Críticas de espectáculos

La Odisea / El Brujo / 58 Festival de Mérida

La Odisea: Atiborrado montaje de El Brujo

Rafael Álvarez «El Brujo» ha vuelto al Festival con otro monólogo, después de su éxito «El evangelio de San Juan» hace tres años. Esta vez en un alarde de originalidad e imaginación nos ha brindado «La Odisea» -acentuando, clarificando, ilustrando y, sobre todo, satirizando con su peculiar lenguaje humorístico los contenidos de la gran obra literaria- desde un espectáculo inscrito en el ámbito de la primitiva transmisión por vía oral de la poesía épica griega.

«El Brujo» -autor, director, actor- logra sacar jugo a las aventuras de Ulises, en una versión libre y desenfadada donde profundiza en los valores de la remota cultura mediterránea tratando de relacionar la actitud de los personajes griegos en situaciones actuales. La transcripción intenta no separar la fábula antigua de la respuesta contemporánea en el reconocimiento de algunos de los rasgos de nuestros comportamientos profundos, que no han sufrido grandes variaciones.

Esta visión que trata de extremar el espíritu fundamental de la obra de Homero analizando los caracteres mágicos de nuestra cuna de la civilización, con el cultivo de la sátira como hábito higiénico y beneficioso para la salud social, recuerdan mucho a «La Odisea» que montó Els Joglars en 1979, dirigida por Boadella desde el exilio.

El espectáculo, que sigue la línea de trabajo del «actor solista» mantenida en varios montajes anteriores, donde se utilizan las antiguas técnicas de transmisión oral y los recursos de «distanciamiento brechtiano» de Darío Fo (que funcionan muy bien didácticamente ante la falta de cultura clásica), logra que el espectador, en general, se lo pase divertido en la función. «El Brujo», con su habitual espíritu juguetón y libre del histrión, con su dinámica mental, destreza física, voz portentosa y aptitud de transformación mágica, vuelve a inundar el teatro romano de ideas, guiños cómplices, guasas, confiriendo a las rapsodias homéricas un lirismo de de humor trágico que como una corriente eléctrica de revulsivo teatral llega hasta el intelecto de los espectadores, que terminan muertos de la risa o fulminados por la catarsis.

Sin embargo, el montaje tiene algunos fallos considerables. No logra el engranaje calibrado en el tiempo del espectáculo: dura más de hora y media la primera parte y casi media hora la segunda. Porque los hilos argumentales los atiborra de improvisaciones y narraciones con diferentes pretextos que sirven de receta a una ambigua ceremonia parateatral que culmina siempre con lo mismo: la exhibición del arte del histrión para provocar situaciones de humor y envolver al espectador. Hay historias –como la del cura y el monaguillo- que se han visto en otros espectáculos suyos.

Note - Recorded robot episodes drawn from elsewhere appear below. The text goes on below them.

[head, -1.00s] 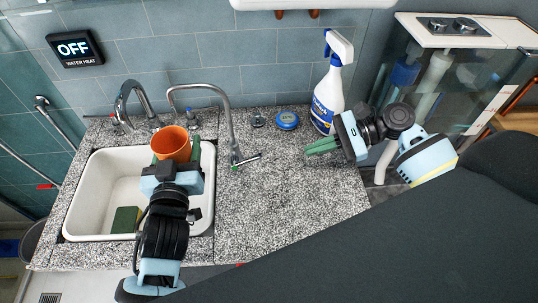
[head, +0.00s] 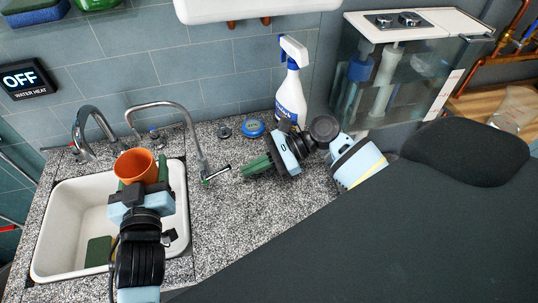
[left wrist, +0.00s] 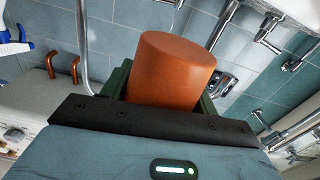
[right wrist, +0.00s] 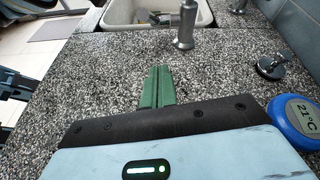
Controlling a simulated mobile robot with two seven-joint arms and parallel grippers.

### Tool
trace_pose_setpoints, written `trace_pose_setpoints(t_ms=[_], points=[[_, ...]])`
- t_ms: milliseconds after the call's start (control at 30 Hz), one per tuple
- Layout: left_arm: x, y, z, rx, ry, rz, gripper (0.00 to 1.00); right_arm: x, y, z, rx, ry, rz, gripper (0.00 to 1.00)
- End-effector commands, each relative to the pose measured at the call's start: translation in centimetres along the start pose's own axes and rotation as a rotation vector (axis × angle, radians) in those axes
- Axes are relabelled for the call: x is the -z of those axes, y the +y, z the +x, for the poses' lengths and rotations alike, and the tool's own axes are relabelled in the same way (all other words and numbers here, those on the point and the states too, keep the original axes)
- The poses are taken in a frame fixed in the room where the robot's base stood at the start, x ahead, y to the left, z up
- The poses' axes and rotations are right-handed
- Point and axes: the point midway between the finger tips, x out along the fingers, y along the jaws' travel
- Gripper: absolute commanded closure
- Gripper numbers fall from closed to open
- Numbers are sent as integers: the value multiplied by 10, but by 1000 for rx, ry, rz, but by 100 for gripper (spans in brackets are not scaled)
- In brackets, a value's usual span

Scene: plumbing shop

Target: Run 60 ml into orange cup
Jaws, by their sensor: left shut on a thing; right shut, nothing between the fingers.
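The orange cup (head: 136,166) is upright above the right side of the white sink in the head view. My left gripper (head: 142,185) is shut on it, and its green fingers flank the cup (left wrist: 172,70) in the left wrist view. A thin chrome spout (head: 185,120) arches over the counter, with its outlet (head: 215,174) to the right of the cup. A thicker chrome faucet (head: 90,120) stands behind the sink. My right gripper (head: 255,166) is shut and empty over the counter, right of the spout outlet. Its fingers (right wrist: 158,88) touch each other in the right wrist view.
A blue round thermometer (head: 253,128) and a spray bottle (head: 291,95) stand at the back of the counter. The sink (head: 70,215) holds a green sponge (head: 98,251). A wall display (head: 24,79) reads OFF. The speckled counter's middle (head: 225,225) is clear.

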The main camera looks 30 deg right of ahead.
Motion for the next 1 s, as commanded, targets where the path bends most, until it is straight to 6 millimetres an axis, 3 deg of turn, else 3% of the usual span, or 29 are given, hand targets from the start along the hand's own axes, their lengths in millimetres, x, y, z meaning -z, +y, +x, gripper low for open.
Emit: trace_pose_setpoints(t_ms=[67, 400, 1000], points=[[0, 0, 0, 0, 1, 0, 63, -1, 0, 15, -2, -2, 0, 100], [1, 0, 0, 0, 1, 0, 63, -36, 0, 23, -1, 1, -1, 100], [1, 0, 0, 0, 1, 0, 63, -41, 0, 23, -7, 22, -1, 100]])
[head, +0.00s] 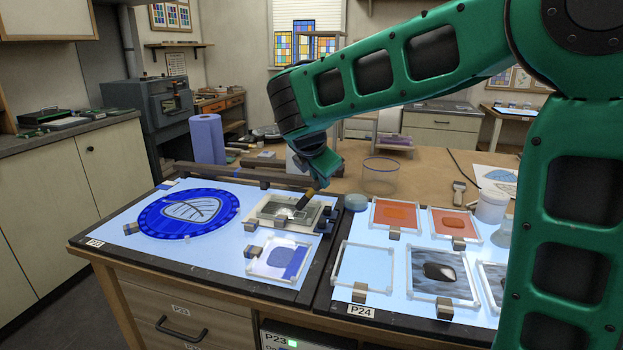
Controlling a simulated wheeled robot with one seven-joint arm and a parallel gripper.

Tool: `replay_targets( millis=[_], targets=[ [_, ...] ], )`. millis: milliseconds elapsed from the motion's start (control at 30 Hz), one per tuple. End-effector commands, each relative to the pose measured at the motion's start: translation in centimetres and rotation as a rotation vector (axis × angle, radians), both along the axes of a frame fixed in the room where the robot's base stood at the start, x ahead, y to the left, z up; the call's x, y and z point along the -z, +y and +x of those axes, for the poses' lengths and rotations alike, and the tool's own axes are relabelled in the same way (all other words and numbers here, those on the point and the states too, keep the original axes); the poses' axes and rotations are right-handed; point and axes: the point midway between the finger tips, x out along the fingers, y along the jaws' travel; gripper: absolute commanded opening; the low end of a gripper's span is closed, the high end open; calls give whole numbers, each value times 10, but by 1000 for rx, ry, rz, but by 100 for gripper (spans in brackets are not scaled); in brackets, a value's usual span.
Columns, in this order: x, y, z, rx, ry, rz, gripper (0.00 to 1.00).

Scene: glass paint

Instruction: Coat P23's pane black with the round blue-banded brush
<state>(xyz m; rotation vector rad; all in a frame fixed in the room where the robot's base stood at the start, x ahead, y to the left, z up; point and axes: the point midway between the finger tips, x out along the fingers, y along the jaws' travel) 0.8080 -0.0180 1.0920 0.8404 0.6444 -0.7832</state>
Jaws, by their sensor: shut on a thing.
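My gripper (318,178) is shut on a brush (304,201) above the left light table (200,262). The brush slants down to the left, and its pale bristles are over or on a small grey glass slab in a beige frame (256,221); contact is not clear. The brush's band is too small to make out. A round blue disc with a pale leaf (160,222) lies to the left.
The right light table, marked P24 (360,310), holds orange panes (395,213), an empty frame (363,266) and dark-blotched grey panes (440,272). A round pale-blue pot (356,202) and small dark blocks stand near the slab. A blue paper roll (207,138) stands behind.

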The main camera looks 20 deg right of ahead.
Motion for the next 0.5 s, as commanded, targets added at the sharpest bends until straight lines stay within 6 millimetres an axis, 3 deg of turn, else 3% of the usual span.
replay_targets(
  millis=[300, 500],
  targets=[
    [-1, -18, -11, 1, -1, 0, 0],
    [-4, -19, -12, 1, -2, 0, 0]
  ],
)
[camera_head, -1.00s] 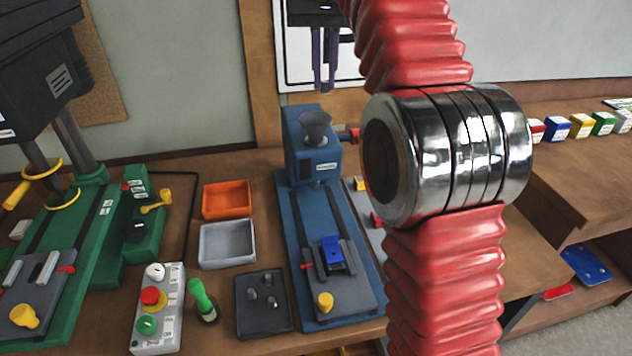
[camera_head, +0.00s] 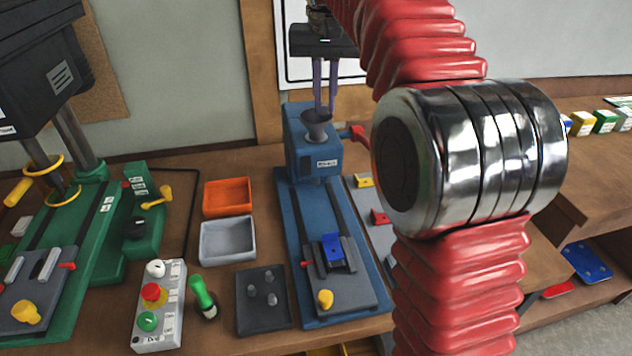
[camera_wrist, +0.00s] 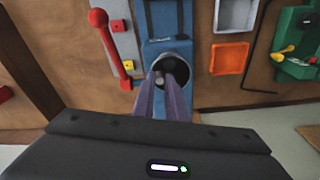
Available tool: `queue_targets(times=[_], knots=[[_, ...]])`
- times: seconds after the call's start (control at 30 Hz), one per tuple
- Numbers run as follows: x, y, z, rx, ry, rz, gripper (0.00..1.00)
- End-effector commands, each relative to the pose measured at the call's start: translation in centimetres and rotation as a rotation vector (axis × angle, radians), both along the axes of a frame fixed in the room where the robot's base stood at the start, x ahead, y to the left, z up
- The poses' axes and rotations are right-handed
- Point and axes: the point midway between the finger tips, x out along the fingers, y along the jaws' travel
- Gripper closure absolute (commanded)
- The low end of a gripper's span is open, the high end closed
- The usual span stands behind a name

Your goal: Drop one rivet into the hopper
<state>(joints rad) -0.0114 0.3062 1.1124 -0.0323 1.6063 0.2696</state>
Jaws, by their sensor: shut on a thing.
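The hopper (camera_head: 316,130) is a grey funnel on top of a blue riveting machine (camera_head: 313,161). My gripper (camera_head: 324,110) points straight down, its purple fingertips at the hopper's mouth in the head view. The wrist view shows the fingertips (camera_wrist: 166,79) over the hopper's dark round opening (camera_wrist: 179,67). My gripper is shut on a small grey rivet (camera_wrist: 159,80), mostly hidden by the fingers. Other grey rivets (camera_head: 268,277) stand in a dark tray (camera_head: 247,312) at the front.
A red-knobbed lever (camera_wrist: 109,48) stands beside the hopper. An orange bin (camera_head: 228,197) and a grey bin (camera_head: 228,241) sit left of the machine. A blue part (camera_head: 332,250) sits in its front fixture. A green machine (camera_head: 80,230) stands further left.

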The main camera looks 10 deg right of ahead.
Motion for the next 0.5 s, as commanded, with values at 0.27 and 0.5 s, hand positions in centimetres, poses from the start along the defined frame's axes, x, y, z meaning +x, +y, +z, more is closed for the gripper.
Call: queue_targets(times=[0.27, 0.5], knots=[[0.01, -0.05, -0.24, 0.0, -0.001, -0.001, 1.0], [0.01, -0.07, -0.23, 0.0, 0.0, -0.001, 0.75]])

El tingladillo escenográfico montado en medio de la orchestra, donde realiza la función, que sirve para cualquier teatro a la italiana o plaza porticada, es antiestético. El monumento romano sólo ha servido esta vez para lucir una ridícula pantallita de transcripción de los textos, no sé si para discapacitados auditivos. El vestuario es algo fachoso, confusa su imagen de aedo. Más bien parece una mezcla de aedo (como improvisador), rapsoda (contando textos de otro), bardo (que satiriza a muchos pero loa a sus empleadores: Monago y Cimarro), druida (por el vestido blanco de la primera parte) y, sobre todo, showman (por el vestido de negro y rojo de la segunda, un modelito que parece salido de la pasarela Cibeles).

Pero estos fallitos de montaje no le afectan. Pasa de los críticos que, bien por notoriedad o contradicción, hacen o deshacen éxitos y fracasos desde su Olimpo estético, según hizo saber y poner en contra en la función seduciendo -pelín demagogo- a un público pasivo. Claro, él es el mejor histrión español (comediante purísimo) y el espectáculo. O sea, una gran autoridad teatral y se lo puede permitir. Y, además, un cachondo (colando trolas, como esta de críticos y esa de que Atenea es la diosa de la paz y patrona de la democracia, difícil de digerir). Por eso hay que tomar sus bromas a cachondeo (sospechando que sólo pretende prolongar la vida comercial de una saga de obras) y poner la sonrisa enclavijada del escabeche.